Lo studio analizza inoltre la presenza in Italia delle IMN estere. Le 9.367 imprese italiane a partecipazione estera censite dalla banca dati Reprint alla fine del 2013 occupano 915.906 dipendenti e hanno un giro d’affari di di 497,6 miliardi di euro, con un valore aggiunto pari a 106,8 miliardi di euro. L’analisi settoriale mostra come, nonostante una serie di acquisizioni di un certo rilievo, il settore manifatturiero, pur rimanendo quello di maggiore insediamento estero, mostri negli anni Duemila un preoccupante cedimento nella sua consistenza economica (-22,9% i dipendenti delle imprese partecipate tra il 2000 e il 2013), mentre appare in crescita la presenza estera nel terziario. Si registra inoltre un preoccupante calo degli investimenti greenfield e di ampliamento delle attività preesistenti, che indubbiamente costituiscono la componente degli IDE più “espansiva” per la base economica nazionale.
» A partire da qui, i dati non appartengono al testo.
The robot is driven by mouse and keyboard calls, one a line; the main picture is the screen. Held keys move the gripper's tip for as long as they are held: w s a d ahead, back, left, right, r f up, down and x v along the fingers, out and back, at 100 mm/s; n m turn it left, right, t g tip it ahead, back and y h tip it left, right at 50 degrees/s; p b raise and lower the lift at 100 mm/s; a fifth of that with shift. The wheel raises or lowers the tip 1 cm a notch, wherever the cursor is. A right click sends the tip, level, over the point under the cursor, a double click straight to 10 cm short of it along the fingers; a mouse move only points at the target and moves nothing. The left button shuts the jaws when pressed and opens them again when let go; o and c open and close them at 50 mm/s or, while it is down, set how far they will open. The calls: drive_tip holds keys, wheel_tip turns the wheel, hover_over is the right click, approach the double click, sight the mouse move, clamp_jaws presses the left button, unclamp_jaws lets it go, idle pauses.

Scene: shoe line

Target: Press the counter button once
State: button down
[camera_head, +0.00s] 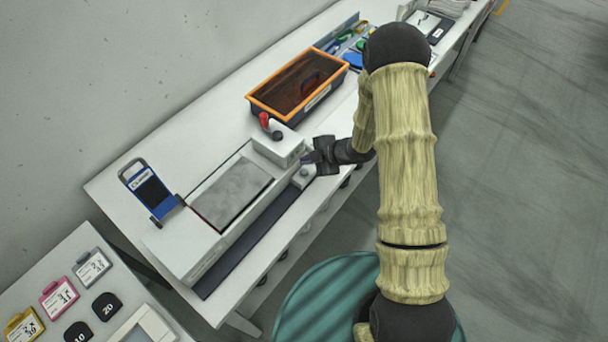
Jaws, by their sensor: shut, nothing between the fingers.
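My gripper (307,158) is shut and empty. It hangs at the front edge of the workbench, just right of a white machine block (276,146) with a red knob (264,119) and a black knob (277,135) on top. A small white box (304,176) with a dark spot on it sits right below the gripper; it may be the counter, but its button is too small to make out. I cannot tell whether the fingertips touch the box or the block.
A grey plate (232,192) lies on the white machine. A blue stand (150,190) is at left. An orange-rimmed bin (297,84) stands behind the gripper. Tags and black number pieces lie on a second table (40,273) at lower left. Open floor (530,200) is at right.

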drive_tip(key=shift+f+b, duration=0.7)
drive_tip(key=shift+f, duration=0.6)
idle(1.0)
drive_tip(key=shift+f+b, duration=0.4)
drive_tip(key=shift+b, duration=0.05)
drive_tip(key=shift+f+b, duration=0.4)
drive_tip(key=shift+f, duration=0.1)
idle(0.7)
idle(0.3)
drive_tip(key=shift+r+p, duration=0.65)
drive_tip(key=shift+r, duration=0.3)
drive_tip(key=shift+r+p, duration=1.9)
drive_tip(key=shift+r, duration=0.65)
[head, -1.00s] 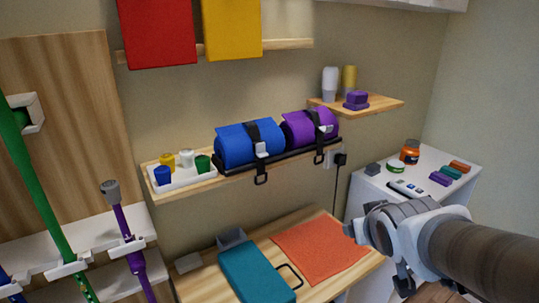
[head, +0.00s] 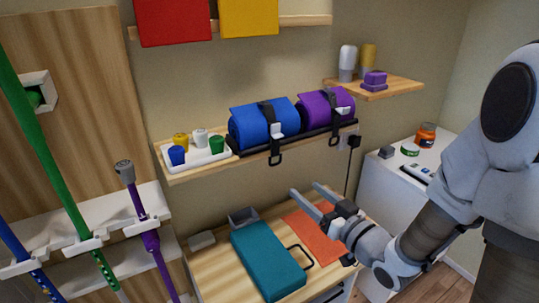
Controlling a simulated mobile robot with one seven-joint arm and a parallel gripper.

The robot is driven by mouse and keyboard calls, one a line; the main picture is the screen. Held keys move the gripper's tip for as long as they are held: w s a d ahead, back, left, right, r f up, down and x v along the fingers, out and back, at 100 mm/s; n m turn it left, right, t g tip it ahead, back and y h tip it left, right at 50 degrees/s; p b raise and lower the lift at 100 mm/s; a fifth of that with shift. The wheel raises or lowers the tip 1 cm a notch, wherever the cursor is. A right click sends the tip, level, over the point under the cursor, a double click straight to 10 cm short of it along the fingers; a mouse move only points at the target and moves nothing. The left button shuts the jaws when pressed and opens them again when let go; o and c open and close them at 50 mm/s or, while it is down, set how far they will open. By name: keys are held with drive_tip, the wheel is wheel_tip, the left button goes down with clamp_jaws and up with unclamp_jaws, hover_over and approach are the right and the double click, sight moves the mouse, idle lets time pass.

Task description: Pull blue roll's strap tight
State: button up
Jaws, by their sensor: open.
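The blue roll (head: 250,124) lies on the wooden wall shelf in the head view. Its dark strap (head: 272,124) goes over the right part of the roll, through a pale buckle, and hangs in front of the shelf. The strap ends in a black loop (head: 275,158) below the shelf edge. My gripper (head: 306,193) is open and empty, below and right of the loop, over the wooden bench. Its two fingers point up and left, apart from the strap.
A purple roll (head: 322,112) with its own hanging strap lies just right of the blue roll. A white tray (head: 207,161) of small cups stands at left. Below are a teal case (head: 268,262) and an orange cloth (head: 312,234) on the bench (head: 213,268).

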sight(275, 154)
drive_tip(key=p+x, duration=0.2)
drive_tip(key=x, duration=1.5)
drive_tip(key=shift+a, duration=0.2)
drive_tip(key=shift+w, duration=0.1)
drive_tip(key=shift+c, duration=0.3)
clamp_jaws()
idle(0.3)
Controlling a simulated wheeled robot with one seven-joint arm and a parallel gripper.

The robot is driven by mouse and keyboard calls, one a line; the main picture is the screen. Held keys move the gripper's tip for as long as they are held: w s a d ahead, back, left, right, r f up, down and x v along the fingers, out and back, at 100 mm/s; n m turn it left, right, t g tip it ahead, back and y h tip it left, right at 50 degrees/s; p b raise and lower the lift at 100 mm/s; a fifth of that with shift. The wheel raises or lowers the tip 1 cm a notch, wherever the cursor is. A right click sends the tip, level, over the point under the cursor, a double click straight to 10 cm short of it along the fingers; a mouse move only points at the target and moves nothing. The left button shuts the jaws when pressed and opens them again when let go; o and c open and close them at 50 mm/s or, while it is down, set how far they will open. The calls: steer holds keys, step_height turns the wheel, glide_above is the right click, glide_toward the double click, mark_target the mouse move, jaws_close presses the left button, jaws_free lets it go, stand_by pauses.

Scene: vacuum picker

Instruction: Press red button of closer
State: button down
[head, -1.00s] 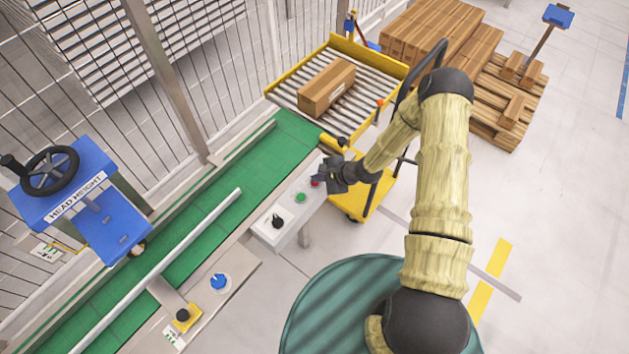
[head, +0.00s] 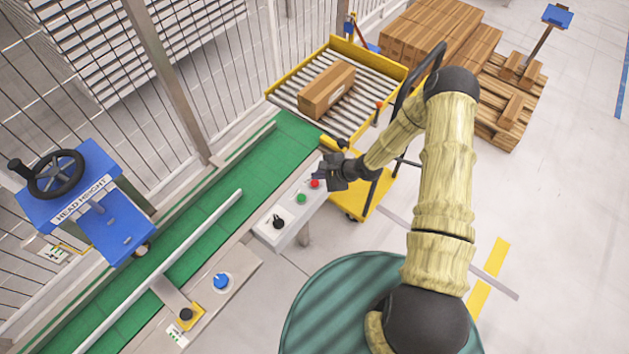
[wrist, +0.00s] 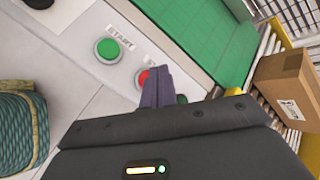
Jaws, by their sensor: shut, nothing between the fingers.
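The red button (head: 315,184) sits on the grey control panel (head: 289,212) beside the green conveyor. In the wrist view the red button (wrist: 143,78) is partly hidden behind my fingers. The green button (head: 301,198) is next to it and shows whole in the wrist view (wrist: 108,49) under a START label. My gripper (head: 319,174) is shut and empty, with its fingertips at the far edge of the red button. I cannot tell whether they touch it.
A black knob (head: 278,222) is at the panel's near end. The green belt (head: 215,205) runs along the panel. A cardboard box (head: 327,88) lies on the yellow-framed roller table (head: 370,102). A yellow cart (head: 370,190) stands just beyond the panel.

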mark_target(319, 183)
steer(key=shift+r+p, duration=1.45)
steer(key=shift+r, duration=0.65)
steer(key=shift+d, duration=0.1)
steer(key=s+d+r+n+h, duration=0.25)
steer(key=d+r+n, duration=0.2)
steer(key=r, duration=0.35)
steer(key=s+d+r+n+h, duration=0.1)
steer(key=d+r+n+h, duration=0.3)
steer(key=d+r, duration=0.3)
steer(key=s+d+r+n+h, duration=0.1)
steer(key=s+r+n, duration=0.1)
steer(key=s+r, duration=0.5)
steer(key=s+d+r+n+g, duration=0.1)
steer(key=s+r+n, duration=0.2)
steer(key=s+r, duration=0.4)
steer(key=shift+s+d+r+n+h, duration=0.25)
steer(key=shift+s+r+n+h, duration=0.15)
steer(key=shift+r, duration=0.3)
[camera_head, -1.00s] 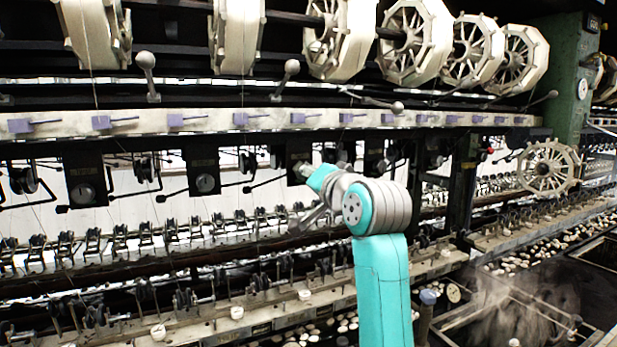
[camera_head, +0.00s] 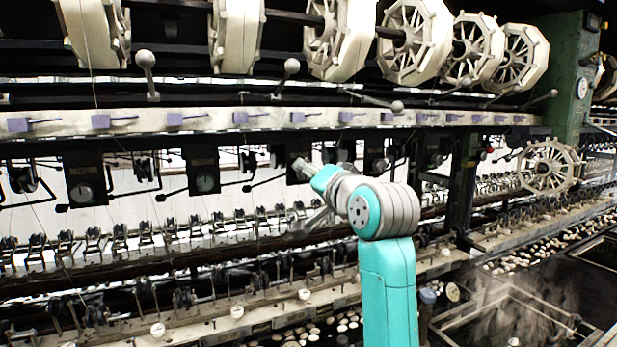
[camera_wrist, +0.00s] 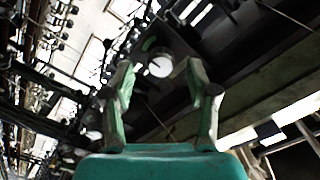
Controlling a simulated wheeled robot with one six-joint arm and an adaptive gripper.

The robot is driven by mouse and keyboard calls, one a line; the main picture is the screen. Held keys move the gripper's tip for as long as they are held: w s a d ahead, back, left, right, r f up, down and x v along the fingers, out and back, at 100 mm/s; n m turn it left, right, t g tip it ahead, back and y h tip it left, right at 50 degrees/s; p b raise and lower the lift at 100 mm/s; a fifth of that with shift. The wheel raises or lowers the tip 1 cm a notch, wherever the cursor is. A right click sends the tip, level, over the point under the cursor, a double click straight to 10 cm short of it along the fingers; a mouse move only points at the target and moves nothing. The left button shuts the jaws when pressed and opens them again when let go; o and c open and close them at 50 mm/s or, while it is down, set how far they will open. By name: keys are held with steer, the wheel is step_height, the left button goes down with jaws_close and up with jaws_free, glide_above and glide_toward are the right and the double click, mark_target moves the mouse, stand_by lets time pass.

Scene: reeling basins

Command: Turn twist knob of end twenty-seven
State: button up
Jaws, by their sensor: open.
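My gripper (camera_head: 303,170) is at the front of a dark box (camera_head: 298,152) under the long pale rail in the head view. In the wrist view my gripper (camera_wrist: 158,70) is open, its two fingers spread apart. Between and beyond the fingertips is a pale round knob or dial face (camera_wrist: 160,66) on the dark box (camera_wrist: 183,48). Nothing is held, and I cannot tell whether a finger touches the knob. In the head view my gripper and wrist hide it. No number of the end can be read.
Similar dark boxes with round faces hang to the left, one at the middle left (camera_head: 205,182) and one farther left (camera_head: 83,192). Thin rods with ball ends (camera_head: 291,67) stick out above. Large pale reels (camera_head: 340,40) line the top. A steaming basin (camera_head: 510,310) lies lower right.

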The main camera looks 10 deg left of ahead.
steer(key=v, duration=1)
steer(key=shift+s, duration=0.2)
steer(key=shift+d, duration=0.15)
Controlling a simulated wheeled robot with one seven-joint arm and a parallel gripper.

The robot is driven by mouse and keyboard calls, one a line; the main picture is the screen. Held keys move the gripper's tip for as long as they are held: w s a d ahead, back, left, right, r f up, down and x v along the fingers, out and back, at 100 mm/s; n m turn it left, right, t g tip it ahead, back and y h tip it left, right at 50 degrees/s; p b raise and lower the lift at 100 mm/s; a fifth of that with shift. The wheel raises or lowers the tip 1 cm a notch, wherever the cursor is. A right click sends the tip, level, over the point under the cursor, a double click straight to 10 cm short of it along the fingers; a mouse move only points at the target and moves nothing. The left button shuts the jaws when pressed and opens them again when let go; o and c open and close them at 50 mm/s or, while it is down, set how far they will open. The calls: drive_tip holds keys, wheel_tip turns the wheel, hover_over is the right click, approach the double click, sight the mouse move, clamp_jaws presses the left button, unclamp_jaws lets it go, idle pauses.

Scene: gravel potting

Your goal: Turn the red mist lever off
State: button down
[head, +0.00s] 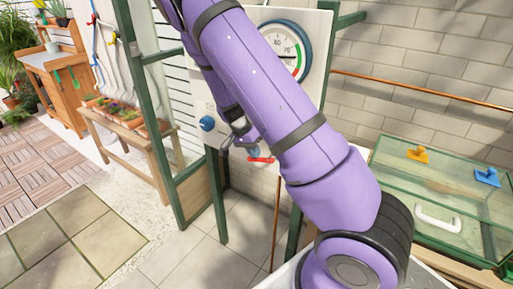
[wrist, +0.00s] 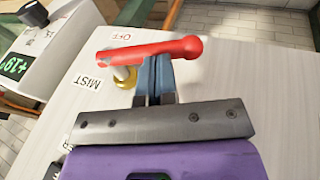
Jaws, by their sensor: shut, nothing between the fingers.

A fronte della persistente bassa attrattività internazionale del Paese, il Rapporto dedica un ampio spazio al tema specifico delle politiche di attrazione degli IDE. Le ragioni di questo approfondimento sono da ricercare anche nell’importante impulso che le istituzioni del Paese stanno finalmente dando all’adozione di nuove strutture, strumenti e politiche, volti a migliorare l’attrattività dell’Italia in un contesto internazionale sempre più aperto e competitivo. Questo tema è stato affrontato dapprima in chiave di politiche generali da costruire attorno ai fattori strategici che possono migliorare la qualità dell’offerta insediativa del Paese, per poi lasciare spazio ad alcune linee guida per l’implementazione di una specifica politica di attrazione, con riguardo sia al campo d’azione in cui si collocano i possibili interventi, sia alle leve strategiche da utilizzare. Lo studio analizza infine l’esperienza delle agenzie di promozione degli IDE, attive in Europa e in altre parti del mondo, con riguardo alle loro strategie e forme organizzative.
La ricerca, curata dall’Ufficio per la pianificazione strategica dell’Agenzia ICE, è stata realizzata da R&P con la collaborazione del Politecnico di Milano e pubblicata in un volume nella collana della Fondazione Manlio Masi, edita da Rubbettino.